Gráfico 4: evolução das despesas mensais do governo, excluindo juros (aquela disparada em dezembro de 2015 foi a quitação da dívida das pedaladas fiscais; e a de setembro de 2010 foram as despesas com o Censo).
Para quem acredita na tese de que uma elevação nos gastos do governo aciona o multiplicador keynesiano, que então aditiva o crescimento econômico, um aumento de 66% deveria ter feito a economia bombar.  Mas ela, ao contrário, brochou.
E a explicação também é simples. 
Em primeiro lugar, se o governo está gastando cada vez mais, isso significa que sua burocracia, suas regulamentações e seu quadro de funcionários estão inchando.  O peso da burocracia estatal está aumentando.  E isso, por definição, leva a uma redução da participação do setor privado na economia. 
Mais burocratas, mais burocracia e mais regulamentações não são exatamente estimulantes ao crescimento econômico.
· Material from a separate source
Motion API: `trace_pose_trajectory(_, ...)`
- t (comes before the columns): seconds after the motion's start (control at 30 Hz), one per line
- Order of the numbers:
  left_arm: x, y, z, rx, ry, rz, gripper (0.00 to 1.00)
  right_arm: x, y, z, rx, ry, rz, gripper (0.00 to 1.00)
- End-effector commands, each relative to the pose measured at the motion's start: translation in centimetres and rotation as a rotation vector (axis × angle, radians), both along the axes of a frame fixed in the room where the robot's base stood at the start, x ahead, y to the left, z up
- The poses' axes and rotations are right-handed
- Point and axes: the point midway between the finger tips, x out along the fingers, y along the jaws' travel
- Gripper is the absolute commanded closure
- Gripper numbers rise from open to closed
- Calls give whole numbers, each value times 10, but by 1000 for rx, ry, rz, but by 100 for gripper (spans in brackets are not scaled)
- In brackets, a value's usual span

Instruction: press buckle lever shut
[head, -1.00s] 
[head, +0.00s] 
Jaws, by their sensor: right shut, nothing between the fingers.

Com mais burocracia e com mais regulamentações onerosas, há menos facilidade para o empreendedorismo e, consequentemente, menos geração de riqueza.
Isso, por si só, é totalmente contrário à ideia de estimular o crescimento econômico.
Em segundo lugar, governo que gasta cada vez mais, acaba gastando mais do que recolhe em tributos.  Isso implica déficits orçamentários crescentes e endividamento acelerado. 
brazil-government-budget.png

Gráfico 5: evolução do déficit orçamentário nominal do governo federal em porcentagem do PIB. Dilma elevou o déficit de 2,4% do PIB para 10,4%.

brazil-government-debt.png

Gráfico 6: evolução da dívida brutal do governo federal.  Quando Dilma assumiu a dívida bruta era de R$ 2 trilhões.  Hoje está em R$ 4 trilhões. (Aumento de 100%)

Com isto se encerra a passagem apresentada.